You want to know what I make?"

She paused again and looked at each and every person at the table.

"I make kid wonder.

I make them question.

I make them apologize and mean it.

I make them have respect and take responsibility for their actions.

I teach them to write and then I make them write. Keyboarding isn't everything. I make them read, read, read.

I make them show all their work in Math. They use their God-given brain, not the man-made calculator.

I make my students from other countries learn everything they need to know about English while preserving their unique cultural identity.

I make my classroom a place where all my students feel safe.

I make my students respect the Canadian flag and the men and women who serve under that flag, proud to be Canadians.

Finally, I make them understand that if they use the gifts they were gien, work hard and follow their hearts, they can succeed in life."

Barbara paused one last time and then continued.

"Then, when people try to judge me by what I make, with me knowing that money isn't everything, I can hold my head up high and pay no attention because they are ignorant.

You want to know what I make?

I make a DIFFERENCE.

What do you make, Mr.
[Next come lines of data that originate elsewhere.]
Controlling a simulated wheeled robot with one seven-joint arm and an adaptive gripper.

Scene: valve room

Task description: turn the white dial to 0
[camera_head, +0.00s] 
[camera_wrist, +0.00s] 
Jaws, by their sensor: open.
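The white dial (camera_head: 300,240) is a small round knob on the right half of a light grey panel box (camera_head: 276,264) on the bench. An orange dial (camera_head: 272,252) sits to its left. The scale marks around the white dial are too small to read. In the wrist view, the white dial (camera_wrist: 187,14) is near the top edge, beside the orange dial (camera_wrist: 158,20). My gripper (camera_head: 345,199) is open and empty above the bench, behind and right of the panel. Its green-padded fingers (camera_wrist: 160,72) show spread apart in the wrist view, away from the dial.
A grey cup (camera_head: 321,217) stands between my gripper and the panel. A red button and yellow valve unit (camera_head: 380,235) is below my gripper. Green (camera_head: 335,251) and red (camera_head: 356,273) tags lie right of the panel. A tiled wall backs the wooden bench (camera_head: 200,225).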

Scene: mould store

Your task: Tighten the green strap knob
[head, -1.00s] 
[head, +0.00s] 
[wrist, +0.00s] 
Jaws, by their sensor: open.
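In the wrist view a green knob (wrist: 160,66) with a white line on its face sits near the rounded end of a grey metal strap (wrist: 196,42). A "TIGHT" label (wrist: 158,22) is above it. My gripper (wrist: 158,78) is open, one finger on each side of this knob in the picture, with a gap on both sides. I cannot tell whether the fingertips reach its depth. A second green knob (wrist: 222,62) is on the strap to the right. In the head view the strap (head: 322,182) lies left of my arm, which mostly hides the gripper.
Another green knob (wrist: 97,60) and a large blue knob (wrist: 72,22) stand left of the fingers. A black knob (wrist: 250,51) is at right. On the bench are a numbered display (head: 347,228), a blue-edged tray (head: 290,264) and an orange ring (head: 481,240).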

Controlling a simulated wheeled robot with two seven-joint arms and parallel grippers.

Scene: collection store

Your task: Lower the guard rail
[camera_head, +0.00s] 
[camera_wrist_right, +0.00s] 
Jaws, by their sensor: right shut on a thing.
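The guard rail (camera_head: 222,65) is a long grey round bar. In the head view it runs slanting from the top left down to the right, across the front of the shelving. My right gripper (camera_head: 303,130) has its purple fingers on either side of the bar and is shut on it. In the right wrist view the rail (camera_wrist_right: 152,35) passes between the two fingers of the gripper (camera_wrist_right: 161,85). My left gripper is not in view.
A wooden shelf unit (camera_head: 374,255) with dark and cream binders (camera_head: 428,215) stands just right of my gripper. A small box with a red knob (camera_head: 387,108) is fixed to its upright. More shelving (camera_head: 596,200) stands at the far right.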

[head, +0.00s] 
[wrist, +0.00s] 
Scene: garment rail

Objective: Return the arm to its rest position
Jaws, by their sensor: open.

CEO?"

His jaw dropped. He went silent.

Monday, November 01, 2010

P is for Photography and Painting

My first night in Italy at the Piazza Navona (Rome) having pizza for dinner

Here I am with the group in Tuscany!

I'd love to go back to Italy and take a course in Tuscany to learn how to paint the cypress trees dotting the hillsides. (my photo)

It would be paradise to stay in this little piece of heaven on earth.
(rest of photos courtesy of Yahoo images)

The views there are pastoral.

I'd stay in a palatial villa.

I know I'm passionate about the country, but I wonder if I'd meet any passionate Italian gentlemen. (I think this one has passed away, though)

Even if I didn't do well with the painting, I'd take a lot of photographs.
I'd choose the best of the photos and have the pictures framed to hang in my house.

Maybe later I could pop over to Provence to do the same thing in France.

Can you tell what I've been pondering for my next holiday? Thanks to Mrs. Nesbitt and the team at ABCW for this phenomenal meme.